>> start Record set

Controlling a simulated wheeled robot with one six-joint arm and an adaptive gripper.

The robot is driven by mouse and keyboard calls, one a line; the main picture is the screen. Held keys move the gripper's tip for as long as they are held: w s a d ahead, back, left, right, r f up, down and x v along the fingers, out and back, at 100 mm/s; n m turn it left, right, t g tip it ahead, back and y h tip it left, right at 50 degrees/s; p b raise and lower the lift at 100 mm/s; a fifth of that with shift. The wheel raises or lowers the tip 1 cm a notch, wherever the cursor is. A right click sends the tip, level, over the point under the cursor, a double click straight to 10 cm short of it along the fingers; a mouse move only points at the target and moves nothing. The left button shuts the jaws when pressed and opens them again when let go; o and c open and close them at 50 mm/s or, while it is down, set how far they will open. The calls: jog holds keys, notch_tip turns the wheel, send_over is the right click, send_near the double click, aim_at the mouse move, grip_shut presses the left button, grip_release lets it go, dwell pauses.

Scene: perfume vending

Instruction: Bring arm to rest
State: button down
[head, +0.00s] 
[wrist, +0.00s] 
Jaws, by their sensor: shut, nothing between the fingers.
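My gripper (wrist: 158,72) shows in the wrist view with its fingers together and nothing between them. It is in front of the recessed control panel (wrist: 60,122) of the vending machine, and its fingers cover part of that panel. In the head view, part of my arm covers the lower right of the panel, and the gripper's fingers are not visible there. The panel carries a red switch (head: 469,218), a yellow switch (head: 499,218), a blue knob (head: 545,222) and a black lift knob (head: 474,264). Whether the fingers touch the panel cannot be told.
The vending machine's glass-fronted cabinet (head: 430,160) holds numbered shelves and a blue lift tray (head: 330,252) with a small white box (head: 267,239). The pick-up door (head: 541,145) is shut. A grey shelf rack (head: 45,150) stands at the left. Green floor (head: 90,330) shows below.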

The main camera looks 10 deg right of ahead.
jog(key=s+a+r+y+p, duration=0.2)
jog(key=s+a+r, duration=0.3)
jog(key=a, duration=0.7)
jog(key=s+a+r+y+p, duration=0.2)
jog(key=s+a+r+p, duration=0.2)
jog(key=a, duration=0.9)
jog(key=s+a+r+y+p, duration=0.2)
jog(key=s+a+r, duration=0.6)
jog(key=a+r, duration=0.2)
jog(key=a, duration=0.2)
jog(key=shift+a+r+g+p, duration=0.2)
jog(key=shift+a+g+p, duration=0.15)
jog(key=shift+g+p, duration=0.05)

>> end Record set
>> start Record set

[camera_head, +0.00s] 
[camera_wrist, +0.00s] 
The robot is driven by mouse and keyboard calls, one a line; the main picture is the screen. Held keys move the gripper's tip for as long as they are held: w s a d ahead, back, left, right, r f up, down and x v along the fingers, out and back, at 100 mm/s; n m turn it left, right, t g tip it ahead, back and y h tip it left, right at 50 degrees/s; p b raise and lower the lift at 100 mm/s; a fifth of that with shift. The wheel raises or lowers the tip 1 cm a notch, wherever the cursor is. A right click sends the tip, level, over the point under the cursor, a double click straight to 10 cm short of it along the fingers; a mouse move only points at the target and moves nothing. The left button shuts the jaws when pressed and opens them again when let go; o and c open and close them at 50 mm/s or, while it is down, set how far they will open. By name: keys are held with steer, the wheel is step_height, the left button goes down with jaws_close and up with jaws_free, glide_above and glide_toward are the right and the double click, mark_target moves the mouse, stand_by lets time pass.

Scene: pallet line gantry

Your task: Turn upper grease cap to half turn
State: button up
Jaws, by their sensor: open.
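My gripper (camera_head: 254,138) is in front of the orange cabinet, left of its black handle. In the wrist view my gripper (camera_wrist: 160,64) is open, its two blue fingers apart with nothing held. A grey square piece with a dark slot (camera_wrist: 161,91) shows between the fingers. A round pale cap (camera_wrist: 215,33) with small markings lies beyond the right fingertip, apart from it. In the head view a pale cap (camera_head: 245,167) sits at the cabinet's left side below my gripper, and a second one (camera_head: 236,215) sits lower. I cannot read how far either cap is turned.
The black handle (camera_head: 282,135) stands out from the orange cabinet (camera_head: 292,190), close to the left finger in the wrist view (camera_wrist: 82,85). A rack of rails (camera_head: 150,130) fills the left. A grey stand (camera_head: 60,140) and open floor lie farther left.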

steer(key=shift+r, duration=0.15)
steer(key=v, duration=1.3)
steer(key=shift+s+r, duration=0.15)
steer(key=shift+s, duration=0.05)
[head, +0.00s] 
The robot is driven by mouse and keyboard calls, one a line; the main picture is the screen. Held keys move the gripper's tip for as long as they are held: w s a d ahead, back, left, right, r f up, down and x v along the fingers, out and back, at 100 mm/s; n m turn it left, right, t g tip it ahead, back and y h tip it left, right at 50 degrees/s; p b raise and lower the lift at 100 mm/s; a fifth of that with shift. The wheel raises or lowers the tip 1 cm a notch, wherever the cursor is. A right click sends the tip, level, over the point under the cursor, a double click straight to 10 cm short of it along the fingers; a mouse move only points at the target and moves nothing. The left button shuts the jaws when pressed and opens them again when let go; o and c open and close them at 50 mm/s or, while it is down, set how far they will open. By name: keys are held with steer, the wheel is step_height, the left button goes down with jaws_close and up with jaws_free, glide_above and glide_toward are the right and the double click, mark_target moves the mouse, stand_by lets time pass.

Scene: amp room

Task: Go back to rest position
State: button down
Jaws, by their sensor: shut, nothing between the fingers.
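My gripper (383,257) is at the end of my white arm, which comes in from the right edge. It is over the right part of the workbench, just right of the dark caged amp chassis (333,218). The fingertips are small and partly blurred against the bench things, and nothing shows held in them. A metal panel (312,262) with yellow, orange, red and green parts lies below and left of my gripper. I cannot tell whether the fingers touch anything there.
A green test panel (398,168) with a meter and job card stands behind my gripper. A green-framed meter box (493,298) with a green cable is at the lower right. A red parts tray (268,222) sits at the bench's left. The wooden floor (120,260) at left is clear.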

>> end Record set

Select all lines in the listing that include the word "rest".

Instruction: Bring arm to rest
Task: Go back to rest position

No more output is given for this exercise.